-------- INPUT

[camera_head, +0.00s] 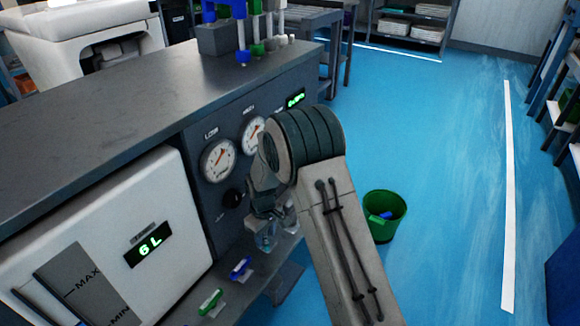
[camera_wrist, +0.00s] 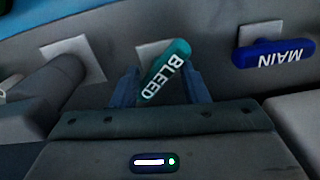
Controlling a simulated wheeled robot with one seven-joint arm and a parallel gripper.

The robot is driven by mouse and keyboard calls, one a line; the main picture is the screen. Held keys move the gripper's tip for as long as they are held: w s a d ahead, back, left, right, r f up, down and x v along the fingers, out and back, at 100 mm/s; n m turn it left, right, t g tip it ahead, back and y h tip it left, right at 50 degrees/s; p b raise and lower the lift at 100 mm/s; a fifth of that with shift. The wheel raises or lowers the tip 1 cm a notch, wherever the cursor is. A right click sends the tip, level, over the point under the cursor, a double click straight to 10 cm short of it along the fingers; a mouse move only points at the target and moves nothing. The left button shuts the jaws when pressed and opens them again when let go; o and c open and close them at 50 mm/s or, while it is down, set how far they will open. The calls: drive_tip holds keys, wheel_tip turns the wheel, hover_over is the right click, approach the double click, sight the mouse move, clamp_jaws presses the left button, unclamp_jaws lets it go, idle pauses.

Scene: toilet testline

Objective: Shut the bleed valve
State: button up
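The bleed valve's teal handle (camera_wrist: 166,70), marked BLEED, lies slanted in the middle of the wrist view. My gripper (camera_wrist: 160,90) has its two blue fingers apart, one on each side of the handle. The handle's lower left end is close to the left finger; I cannot tell whether they touch. In the head view my gripper (camera_head: 266,236) is low by the test bench's front, and my wrist largely hides the bleed valve. A blue handle (camera_wrist: 273,54), marked MAIN, sits to the right in the wrist view; it also shows in the head view (camera_head: 241,268).
A green handle (camera_head: 210,301) sits nearer than the blue one. The bench panel carries dials (camera_head: 218,160) and a black knob (camera_head: 232,198) above the valves. A white tank (camera_head: 120,240) reads 6L. A green bin (camera_head: 384,215) stands on the open blue floor.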

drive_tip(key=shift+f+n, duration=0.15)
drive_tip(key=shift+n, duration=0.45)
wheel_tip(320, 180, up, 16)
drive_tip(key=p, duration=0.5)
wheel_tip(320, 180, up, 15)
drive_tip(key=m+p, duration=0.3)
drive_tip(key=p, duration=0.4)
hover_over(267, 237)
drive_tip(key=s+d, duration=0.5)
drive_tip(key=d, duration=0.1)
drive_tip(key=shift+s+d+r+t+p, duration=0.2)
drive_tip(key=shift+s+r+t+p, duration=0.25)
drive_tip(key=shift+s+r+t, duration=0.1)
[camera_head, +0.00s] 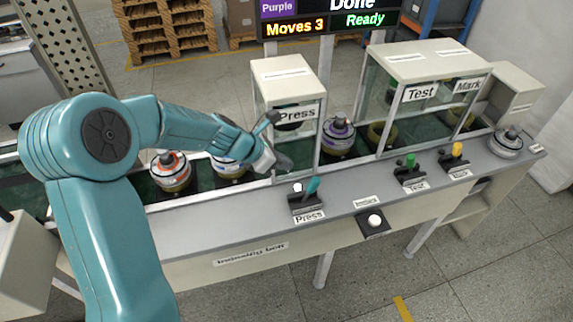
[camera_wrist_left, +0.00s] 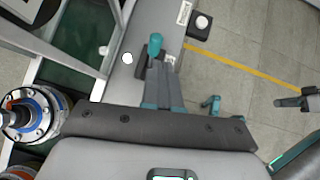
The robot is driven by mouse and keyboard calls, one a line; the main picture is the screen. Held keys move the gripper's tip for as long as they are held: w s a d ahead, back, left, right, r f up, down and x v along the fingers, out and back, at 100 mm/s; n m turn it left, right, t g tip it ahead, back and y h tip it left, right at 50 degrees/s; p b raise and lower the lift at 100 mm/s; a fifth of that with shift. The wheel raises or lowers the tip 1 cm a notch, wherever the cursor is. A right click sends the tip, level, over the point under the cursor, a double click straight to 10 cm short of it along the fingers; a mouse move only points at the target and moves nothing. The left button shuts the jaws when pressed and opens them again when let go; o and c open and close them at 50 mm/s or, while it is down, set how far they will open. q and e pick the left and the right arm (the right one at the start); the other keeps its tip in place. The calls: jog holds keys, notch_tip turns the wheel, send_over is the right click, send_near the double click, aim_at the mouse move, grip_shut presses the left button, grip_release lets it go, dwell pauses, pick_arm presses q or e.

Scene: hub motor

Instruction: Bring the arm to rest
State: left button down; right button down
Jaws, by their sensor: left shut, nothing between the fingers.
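My left arm (camera_head: 105,190) comes in from the left and reaches over the conveyor line. My left gripper (camera_head: 286,163) is shut and empty, in front of the press station (camera_head: 290,85) and just above the line's front edge. In the left wrist view the closed fingers (camera_wrist_left: 161,78) point towards the teal press lever (camera_wrist_left: 155,44). In the head view that lever (camera_head: 312,186) stands a little right of and below the fingertips, apart from them as far as I can tell.
An orange-marked motor (camera_head: 170,170) and a blue-marked one (camera_head: 230,169) stand left of the press, a purple-marked one (camera_head: 339,137) right of it. Test lever (camera_head: 410,161), mark lever (camera_head: 457,150) and a white button (camera_head: 375,220) line the front. The screen (camera_head: 330,22) reads Done and Ready.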

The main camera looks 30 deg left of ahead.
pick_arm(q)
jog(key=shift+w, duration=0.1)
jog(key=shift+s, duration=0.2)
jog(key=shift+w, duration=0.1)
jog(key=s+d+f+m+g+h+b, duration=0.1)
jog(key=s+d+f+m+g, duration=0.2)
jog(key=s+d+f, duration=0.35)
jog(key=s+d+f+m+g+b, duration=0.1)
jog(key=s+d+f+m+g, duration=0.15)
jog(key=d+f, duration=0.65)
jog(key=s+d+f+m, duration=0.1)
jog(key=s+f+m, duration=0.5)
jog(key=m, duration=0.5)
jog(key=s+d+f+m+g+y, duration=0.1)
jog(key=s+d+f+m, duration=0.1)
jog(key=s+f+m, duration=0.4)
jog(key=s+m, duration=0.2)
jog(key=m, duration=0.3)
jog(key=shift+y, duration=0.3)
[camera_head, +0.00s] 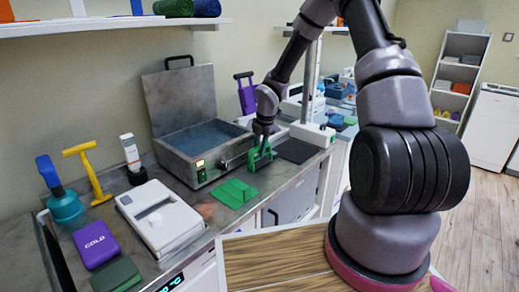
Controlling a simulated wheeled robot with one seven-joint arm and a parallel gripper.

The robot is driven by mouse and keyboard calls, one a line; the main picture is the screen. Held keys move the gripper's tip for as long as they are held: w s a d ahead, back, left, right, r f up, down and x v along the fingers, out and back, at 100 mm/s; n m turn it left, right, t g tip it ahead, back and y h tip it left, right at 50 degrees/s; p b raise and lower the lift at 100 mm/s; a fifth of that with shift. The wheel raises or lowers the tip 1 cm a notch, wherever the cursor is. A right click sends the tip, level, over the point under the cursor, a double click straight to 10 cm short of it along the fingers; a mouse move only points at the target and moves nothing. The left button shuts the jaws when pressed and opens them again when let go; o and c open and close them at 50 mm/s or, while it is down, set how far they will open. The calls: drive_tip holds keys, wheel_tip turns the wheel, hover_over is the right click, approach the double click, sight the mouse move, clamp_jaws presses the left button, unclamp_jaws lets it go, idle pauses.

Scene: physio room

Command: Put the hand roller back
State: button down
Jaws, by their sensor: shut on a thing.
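My gripper (263,138) points down over the counter, in front of the right end of the open metal bath. It is shut on a green framed tool (259,157), which appears to be the hand roller. The tool is at or just above the counter top; I cannot tell whether it touches. A flat green piece (235,193) lies on the counter in front of the bath, nearer the camera and left of the held tool. The fingertips are small and partly hidden in this view.
The metal bath (203,150) stands with its lid up. A white device (160,215), purple cold pack (95,243), yellow tool (85,170), teal-based tool (62,202) and white bottle (131,155) fill the left. A dark pad (297,150) lies right of my gripper. A wooden surface (270,262) is in front.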

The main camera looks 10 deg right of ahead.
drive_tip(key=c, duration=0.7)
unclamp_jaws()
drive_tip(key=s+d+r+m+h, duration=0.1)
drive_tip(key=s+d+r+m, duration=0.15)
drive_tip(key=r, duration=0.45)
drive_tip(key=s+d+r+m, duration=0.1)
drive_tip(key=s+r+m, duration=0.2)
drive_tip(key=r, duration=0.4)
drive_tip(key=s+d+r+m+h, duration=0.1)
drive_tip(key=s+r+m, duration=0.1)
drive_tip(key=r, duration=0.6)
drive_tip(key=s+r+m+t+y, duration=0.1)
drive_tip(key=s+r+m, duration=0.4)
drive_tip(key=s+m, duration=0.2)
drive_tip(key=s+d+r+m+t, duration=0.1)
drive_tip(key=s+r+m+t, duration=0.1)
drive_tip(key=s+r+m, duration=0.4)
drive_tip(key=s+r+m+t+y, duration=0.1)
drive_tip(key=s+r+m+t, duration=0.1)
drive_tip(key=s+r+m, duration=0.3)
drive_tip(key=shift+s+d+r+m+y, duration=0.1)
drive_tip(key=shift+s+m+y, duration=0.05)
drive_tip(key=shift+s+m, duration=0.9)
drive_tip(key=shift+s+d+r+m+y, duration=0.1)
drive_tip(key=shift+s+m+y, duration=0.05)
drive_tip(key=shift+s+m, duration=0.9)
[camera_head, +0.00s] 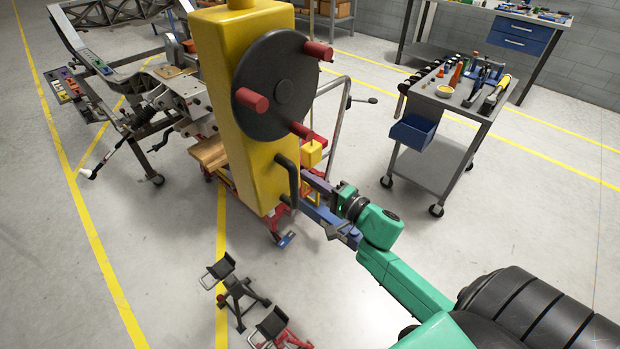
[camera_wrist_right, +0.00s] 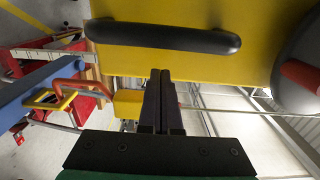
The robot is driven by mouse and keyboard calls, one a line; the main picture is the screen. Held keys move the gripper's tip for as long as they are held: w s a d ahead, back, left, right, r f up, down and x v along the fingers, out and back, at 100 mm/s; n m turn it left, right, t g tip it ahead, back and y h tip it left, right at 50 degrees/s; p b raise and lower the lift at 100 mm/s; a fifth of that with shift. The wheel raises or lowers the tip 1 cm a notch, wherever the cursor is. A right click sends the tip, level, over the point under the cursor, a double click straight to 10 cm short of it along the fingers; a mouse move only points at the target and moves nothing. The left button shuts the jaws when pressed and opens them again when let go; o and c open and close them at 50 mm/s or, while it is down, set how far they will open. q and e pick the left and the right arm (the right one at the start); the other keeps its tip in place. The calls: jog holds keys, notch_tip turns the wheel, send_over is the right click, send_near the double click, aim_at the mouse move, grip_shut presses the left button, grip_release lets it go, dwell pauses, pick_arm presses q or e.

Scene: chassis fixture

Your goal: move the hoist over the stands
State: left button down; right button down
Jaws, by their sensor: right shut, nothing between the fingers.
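The hoist's large yellow body (camera_head: 262,130) fills the middle of the head view, with a black disc (camera_head: 278,88) bearing red knobs and a black handle (camera_head: 288,180) low on its side. Two small dark stands (camera_head: 238,292) are on the floor at the bottom; the other stand (camera_head: 275,328) has red parts. My right gripper (camera_head: 314,184) is beside the body near the handle. In the right wrist view its fingers (camera_wrist_right: 160,75) are together and empty, pointing at the yellow face just below the handle (camera_wrist_right: 165,37). They look apart from the handle. My left gripper is not in view.
A grey tool cart (camera_head: 450,125) with a blue bin (camera_head: 413,131) stands at the right. A workbench (camera_head: 500,20) is behind it. A metal chassis frame (camera_head: 100,70) is at the left. Open floor with yellow lines lies around the stands.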

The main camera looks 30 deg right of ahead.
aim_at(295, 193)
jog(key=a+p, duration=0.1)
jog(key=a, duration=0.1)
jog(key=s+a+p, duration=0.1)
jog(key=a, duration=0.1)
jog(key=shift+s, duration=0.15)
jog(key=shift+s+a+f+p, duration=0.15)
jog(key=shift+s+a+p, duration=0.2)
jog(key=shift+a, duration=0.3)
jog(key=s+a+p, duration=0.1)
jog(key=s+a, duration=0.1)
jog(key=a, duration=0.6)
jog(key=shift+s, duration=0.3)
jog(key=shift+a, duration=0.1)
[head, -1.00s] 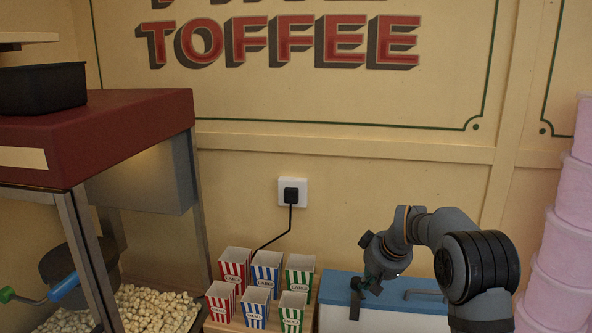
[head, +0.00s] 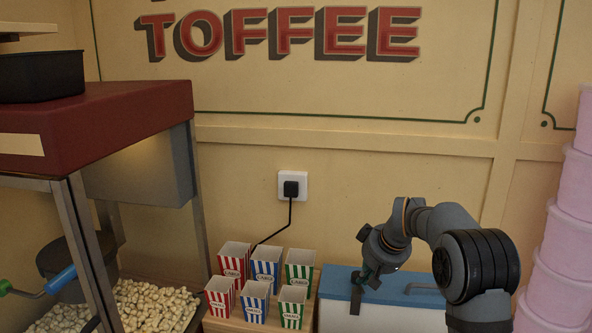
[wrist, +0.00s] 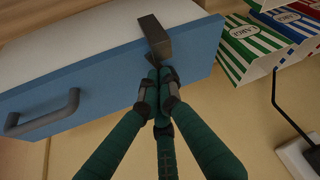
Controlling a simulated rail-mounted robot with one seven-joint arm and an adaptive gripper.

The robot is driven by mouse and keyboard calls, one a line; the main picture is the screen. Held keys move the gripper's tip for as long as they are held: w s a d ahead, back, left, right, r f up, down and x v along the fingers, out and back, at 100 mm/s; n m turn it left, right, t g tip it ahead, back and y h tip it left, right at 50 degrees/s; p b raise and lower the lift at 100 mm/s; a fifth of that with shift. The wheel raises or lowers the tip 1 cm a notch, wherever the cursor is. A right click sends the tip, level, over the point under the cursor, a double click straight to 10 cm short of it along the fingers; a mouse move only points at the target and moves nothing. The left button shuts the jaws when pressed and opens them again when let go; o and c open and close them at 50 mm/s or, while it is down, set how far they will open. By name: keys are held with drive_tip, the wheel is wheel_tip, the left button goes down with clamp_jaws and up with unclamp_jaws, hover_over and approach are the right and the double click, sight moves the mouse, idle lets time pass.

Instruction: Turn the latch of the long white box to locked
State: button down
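The long white box (head: 400,318) with a blue lid (head: 335,284) stands at the lower right in the head view, partly behind my arm. In the wrist view its blue lid edge (wrist: 95,73) runs across the top. The latch (wrist: 153,38), a dark grey block, sits across that edge in the wrist view; in the head view it is a small dark piece (head: 355,300) at the front edge. My gripper (wrist: 158,90) has its green fingers together, tips right at the latch's near end. I cannot tell whether they touch it. My gripper (head: 368,278) points down in the head view.
A grey lid handle (wrist: 42,115) is beside the latch. Several striped cartons (head: 255,295) stand on a wooden stand left of the box, and a plug (head: 291,188) with a cable is behind them. Pink tubs (head: 565,240) stack at right. A popcorn machine (head: 95,130) is at left.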

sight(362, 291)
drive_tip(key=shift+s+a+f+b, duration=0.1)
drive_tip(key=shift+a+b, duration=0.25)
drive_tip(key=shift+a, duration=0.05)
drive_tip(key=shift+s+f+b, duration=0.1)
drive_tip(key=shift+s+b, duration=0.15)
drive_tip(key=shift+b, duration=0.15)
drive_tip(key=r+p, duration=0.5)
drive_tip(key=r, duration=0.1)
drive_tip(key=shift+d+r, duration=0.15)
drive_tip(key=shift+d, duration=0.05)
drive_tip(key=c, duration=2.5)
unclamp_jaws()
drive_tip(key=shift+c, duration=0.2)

----------------

DIRECTIONS.
Show all lines from the data above in which the word "Scene" appears.

RESULT.
Scene: toilet testline
Scene: hub motor
Scene: physio room
Scene: chassis fixture

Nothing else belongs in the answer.